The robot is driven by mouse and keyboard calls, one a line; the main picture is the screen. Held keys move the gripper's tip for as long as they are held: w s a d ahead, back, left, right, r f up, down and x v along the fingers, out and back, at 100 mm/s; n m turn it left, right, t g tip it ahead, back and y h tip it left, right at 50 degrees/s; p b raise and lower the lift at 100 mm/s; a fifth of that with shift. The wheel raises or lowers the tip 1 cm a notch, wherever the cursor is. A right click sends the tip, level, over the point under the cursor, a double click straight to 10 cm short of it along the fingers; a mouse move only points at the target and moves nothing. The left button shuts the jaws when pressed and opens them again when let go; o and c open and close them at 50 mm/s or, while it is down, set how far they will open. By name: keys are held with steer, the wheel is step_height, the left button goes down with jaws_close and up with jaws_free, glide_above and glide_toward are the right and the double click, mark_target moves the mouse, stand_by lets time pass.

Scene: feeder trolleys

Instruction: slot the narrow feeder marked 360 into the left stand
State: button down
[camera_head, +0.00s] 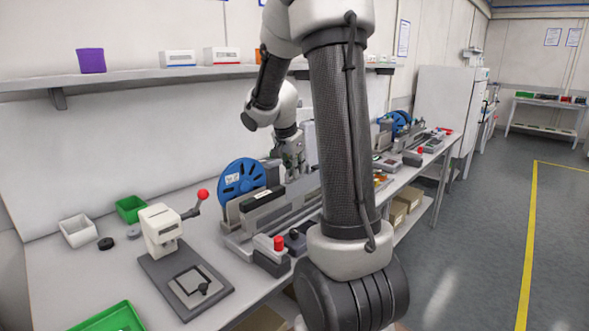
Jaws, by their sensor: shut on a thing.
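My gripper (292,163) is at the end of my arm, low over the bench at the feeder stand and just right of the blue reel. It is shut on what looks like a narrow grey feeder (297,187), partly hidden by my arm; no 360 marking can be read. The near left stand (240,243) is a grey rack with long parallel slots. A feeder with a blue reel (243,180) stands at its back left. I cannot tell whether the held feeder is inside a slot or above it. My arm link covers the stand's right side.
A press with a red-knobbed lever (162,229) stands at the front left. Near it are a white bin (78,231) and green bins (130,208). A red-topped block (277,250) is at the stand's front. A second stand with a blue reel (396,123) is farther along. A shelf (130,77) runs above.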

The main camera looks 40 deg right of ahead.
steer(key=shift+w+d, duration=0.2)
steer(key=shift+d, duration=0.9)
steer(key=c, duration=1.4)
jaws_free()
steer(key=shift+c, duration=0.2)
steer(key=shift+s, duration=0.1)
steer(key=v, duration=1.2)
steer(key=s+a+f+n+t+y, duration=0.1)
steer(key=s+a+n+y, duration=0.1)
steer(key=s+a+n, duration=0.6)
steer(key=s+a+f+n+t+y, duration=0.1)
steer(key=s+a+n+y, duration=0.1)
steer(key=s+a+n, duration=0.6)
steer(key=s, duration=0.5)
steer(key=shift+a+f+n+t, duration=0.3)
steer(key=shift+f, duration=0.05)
● ● ● ● ●
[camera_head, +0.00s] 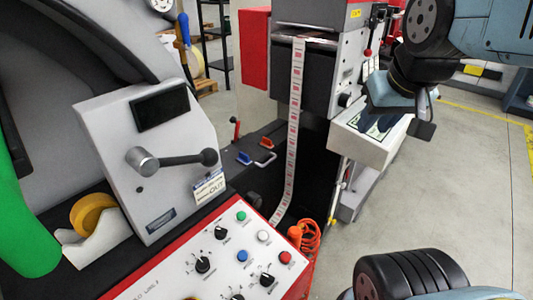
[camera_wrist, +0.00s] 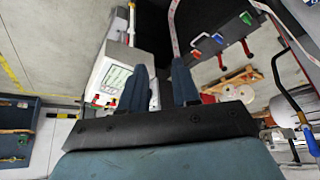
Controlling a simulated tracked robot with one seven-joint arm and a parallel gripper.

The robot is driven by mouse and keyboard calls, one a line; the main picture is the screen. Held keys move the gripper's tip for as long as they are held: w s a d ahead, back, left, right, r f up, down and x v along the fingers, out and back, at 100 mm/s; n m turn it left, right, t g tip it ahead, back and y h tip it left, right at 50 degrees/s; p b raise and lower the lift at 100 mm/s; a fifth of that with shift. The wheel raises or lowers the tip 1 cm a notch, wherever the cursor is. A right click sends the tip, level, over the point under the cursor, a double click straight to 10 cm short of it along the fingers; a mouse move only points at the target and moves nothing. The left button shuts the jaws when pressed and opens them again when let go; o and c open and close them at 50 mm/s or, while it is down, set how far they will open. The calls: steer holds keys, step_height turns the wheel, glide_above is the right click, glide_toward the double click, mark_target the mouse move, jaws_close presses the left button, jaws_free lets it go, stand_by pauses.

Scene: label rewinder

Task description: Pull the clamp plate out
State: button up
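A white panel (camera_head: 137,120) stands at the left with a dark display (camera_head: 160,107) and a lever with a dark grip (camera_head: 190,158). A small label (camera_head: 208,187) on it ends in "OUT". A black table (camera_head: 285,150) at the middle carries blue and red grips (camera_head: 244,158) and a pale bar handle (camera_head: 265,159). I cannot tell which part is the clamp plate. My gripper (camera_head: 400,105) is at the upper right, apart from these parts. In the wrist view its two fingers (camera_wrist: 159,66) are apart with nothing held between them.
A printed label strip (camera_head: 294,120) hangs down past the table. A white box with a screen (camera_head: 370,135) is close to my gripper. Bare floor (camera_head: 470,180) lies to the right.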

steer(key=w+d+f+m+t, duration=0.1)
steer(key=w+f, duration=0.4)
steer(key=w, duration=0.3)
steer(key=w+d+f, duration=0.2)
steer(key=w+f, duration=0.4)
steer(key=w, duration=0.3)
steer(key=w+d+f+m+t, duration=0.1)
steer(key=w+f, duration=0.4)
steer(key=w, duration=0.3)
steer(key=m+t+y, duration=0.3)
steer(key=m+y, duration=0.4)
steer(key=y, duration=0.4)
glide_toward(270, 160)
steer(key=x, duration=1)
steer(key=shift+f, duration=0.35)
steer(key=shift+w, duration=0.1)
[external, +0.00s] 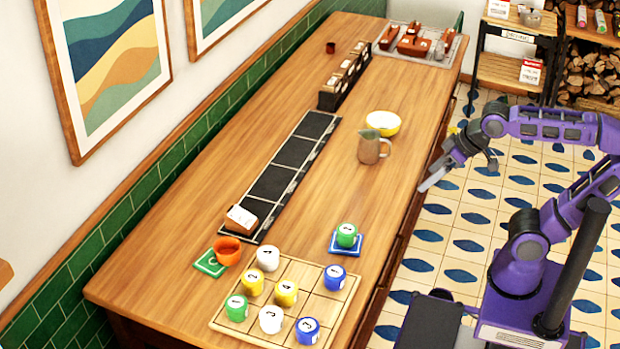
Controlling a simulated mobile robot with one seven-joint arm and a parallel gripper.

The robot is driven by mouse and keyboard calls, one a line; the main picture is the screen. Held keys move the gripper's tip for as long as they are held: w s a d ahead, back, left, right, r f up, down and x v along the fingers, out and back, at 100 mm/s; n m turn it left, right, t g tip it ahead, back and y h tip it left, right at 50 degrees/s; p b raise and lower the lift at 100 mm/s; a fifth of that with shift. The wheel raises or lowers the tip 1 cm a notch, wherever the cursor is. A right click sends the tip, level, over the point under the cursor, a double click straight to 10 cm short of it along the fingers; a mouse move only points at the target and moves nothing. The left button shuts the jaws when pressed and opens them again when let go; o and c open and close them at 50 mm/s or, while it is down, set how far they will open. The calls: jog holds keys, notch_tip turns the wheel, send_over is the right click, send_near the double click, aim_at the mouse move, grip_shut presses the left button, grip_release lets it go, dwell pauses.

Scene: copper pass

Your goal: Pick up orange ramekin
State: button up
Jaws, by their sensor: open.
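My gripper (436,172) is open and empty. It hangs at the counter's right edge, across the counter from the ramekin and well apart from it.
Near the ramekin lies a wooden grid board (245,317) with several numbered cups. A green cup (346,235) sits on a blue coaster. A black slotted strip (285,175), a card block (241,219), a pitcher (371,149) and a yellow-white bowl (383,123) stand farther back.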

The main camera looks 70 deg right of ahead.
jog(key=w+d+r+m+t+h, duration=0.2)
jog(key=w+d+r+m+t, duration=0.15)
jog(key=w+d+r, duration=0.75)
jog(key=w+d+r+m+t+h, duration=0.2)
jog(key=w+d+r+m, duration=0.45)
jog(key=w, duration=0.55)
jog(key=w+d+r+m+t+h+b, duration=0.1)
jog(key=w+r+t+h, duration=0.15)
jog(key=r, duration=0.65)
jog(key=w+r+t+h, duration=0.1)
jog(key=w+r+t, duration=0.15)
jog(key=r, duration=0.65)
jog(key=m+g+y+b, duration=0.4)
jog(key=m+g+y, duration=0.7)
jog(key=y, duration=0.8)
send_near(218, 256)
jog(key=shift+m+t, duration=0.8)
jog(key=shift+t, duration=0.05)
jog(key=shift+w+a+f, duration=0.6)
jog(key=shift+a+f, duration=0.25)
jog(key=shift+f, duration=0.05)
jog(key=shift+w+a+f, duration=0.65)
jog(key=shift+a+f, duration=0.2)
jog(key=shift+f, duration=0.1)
● ● ● ● ●
TASK DIRECTIONS: Extract from the records above the lines from the one containing "Scene: label rewinder" to the one containing "Task description: Pull the clamp plate out", both lines included, exactly as they appear and with nothing else.

SOLVED EXERCISE:
Scene: label rewinder

Task description: Pull the clamp plate out

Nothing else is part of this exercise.